PETER REEVE: Well one of the ideas we in UKIP are putting forward is that we should look to unitaries, rather than having chief execs and executives in every district council across Cambridgeshire, each of them being paid a small fortune. Just in Huntingdonshire alone the Chief Exec there is on £150,000, and that’s extra to what the Cambridgeshre Chief Exec is earning – it’s crazy, if we had unitary, we would only need one set of executive officers, and that’s exactly what UKIP’s proposing.
PAUL STAINTON: What? A whole .. What? bring Peterborough in as well. We’re going to have one .. go back to Cambridgeshire are we? Just one?
PETER REEVE: I’d very much like to see that. Now whether the other parties would make that practically possible is another matter. But if you want to get executive salaries in line with the job, you should have one set of executives across Cambridgeshire and Peterborough, and that would offset a huge amount of management costs. The Liberal Democrats also are being slightly awry in what their spokesman is saying. because at Group Leaders meeting their Group Leader certainly wasn’t discouraging in any great extent management pay rises and executive pay rises. It was only UKIP who spoke out, saying this is absolutely disgraceful.
PAUL STAINTON: Yes. So we go back to the future. One big Cambridgeshire, save a fortune, and that will be sufficient for the County.
PETER REEVE: In my eyes, and our party’s eyes, absolutely. We could deliver services much better through local councils, parish councils, where remember the councillors there don’t get paid at all, yet many of them work as hard or harder than county councillors. We could reduce the huge amount of money being spent on councillors, which in itself is a disgrace, and we could actually make this decision making and the use of resources far more effective. That’s what UKIP is all about, adding value to the taxpayer and reducing their taxes.
PAUL STAINTON: Peter, thank you for that. Our next guest might have something to say on that. Peterborough City Council Leader Marco Cereste. Morning Marco.
MARCO CERESTE: Hello Paul. How are you doing?
PAUL STAINTON: I know you’re here to talk about wi-fi, but Peter Reeve has just let the cat out of the bag.

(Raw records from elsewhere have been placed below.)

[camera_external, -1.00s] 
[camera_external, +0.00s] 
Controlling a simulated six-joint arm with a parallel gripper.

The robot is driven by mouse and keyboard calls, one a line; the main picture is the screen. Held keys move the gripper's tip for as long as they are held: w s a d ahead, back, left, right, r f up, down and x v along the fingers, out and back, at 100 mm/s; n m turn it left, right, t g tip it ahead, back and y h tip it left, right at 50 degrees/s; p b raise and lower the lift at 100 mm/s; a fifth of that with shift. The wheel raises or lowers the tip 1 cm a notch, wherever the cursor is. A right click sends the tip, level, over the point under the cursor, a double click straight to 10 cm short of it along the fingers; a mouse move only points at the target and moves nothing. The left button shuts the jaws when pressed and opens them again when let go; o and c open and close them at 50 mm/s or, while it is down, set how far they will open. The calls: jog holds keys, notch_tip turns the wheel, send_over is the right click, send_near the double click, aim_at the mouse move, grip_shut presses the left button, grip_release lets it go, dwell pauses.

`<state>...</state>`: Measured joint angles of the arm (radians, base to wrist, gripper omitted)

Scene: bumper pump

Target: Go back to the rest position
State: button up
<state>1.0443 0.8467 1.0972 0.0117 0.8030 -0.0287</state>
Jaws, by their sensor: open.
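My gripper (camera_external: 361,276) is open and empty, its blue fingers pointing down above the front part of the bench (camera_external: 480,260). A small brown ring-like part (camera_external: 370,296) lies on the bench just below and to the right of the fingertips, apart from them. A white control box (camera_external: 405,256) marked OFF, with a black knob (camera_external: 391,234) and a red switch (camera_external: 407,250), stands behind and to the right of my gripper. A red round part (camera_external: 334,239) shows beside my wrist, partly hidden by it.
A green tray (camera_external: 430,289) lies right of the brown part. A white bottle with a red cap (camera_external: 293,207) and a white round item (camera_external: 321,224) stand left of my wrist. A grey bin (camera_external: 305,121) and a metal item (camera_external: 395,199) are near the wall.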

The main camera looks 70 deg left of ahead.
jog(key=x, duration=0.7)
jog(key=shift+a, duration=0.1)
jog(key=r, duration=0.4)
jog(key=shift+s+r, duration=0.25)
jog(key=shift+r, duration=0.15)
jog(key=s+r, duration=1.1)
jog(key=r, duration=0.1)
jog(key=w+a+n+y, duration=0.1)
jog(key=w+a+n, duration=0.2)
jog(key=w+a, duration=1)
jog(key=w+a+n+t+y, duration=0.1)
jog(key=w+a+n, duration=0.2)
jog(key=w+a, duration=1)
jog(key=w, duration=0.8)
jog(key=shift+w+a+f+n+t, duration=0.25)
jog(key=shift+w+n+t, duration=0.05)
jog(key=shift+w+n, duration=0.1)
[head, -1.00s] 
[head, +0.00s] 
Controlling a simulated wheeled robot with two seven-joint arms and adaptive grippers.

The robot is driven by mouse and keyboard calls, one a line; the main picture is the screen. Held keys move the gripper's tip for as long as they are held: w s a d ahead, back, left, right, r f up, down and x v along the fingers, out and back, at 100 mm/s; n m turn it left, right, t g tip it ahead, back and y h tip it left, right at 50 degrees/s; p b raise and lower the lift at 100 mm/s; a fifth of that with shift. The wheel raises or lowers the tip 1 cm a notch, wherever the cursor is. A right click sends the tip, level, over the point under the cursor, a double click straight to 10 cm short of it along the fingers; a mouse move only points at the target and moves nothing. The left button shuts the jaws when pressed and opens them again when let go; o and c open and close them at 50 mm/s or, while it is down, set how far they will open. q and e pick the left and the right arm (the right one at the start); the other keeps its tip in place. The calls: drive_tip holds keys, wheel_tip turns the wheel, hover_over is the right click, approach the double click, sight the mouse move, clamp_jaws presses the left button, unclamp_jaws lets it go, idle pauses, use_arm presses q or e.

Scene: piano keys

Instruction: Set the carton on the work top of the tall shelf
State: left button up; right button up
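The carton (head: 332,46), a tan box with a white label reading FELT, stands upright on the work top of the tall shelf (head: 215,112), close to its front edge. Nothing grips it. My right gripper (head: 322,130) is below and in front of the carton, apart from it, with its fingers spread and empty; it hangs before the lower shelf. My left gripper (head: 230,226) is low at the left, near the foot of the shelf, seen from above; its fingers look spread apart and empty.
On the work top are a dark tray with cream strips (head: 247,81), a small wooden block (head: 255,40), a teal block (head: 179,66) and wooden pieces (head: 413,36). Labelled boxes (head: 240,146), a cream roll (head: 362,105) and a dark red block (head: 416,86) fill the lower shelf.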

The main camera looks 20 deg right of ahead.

He says we can save a fortune by going back to having one big council across Cambridgeshire. What do you think?
MARCO CERESTE: He doesn’t know what he’s talking about clearly.
PAUL STAINTON: Why is that not a good idea then?
MARCO CERESTE: Well I mean .. well you could save a fortune but you wouldn’t have the cities and qualities of administration that you’ve got today. What we need to do if we really want to talk sensible is start merging the administrations, but keep the sovereignty of the various organisations where they’re viable. So local people have a local say and have local councillors. But what we don’t want to be doing is wasting money on administration, which is what most of us are trying to do right now. So you know perhaps he ought to get up to date with what’s going on.
PAUL STAINTON: Yes. I take it from your response you’re not a fan of his suggestion. But you’re a big fan of free wi-fi. And it’s here in Peterborough now. It’s been a while, but it’s here now.
MARCO CERESTE: Well you’ve got it, haven’t you? How long have we been talking about it Paul? We had a bit of a laugh about this about four years ago. And we’ve got it. It’s in the city centre. It’s working. It’s great. It extends all round the square, down to the Long Causeway and down most of Bridge Street, as a first shot if you like, a first pilot. And then we’ll extend it around the entire city centre as soon as.
PAUL STAINTON: There’s a cost implication here, but you think the benefits outweigh that do they?
MARCO CERESTE: Well it’s only a cost implication ’til we get it commercialised. And then I would imagine that what will happen is people will say, oh this is a really good idea. And there will be some services that we will be able to track via the wi-fi, which will pay for it. It’s very minimal. It’s only £5000 a year. We’re not talking about fortunes.
PAUL STAINTON: Yes.
MARCO CERESTE: And you know I mean that will .. just the information process on that is going to be fantastic. Local businesses can use this. It’s not just outside. It goes into the buildings, so local businesses can use it. We can then look at a proper Peterborough app. and all the applications go with it. Advertising, bringing people into the city, making people use the wi-fi, allowing people to use the wi-fi. It’s ever so simple. You just click onto you .. you know .. your own system or whatever, application you’re using, and connect to the web. I mean you know there’s no password or anything like that. It’s really great. Fantastic. I used it yesterday. And it’s really simple and easy and it really works. We were streaming films and that, just checking things out. And it works very well.
PAUL STAINTON: Is it any better than what we already have though, with 3G? That was alright, wasn’t it? Do we really need it?
MARCO CERESTE: Well you know 3G is people’s phones. It doesn’t work .. it won’t work anywhere near as powerful as wi-fi. And of course it’s a service .. it’s another service for the people that use the city, and it will enable us to probably connect CCTV to it. It will enable us to tell people as they arrive in the railway station all about Peterborough, where to go, what to do, all that sort of stuff. It’s .. I mean you know we’ve taken the city into the 21st century. I would imagine the entire country will be covered with wi-fi. (LAUGHS)
PAUL STAINTON: Sooner or later I think. Yes. We won’t be able to escape people walking around, bumping into people on their phones, not looking where they’re going. Yes. Brilliant. Thank you Marco. Marco Cereste, Leader of Peterborough City Council.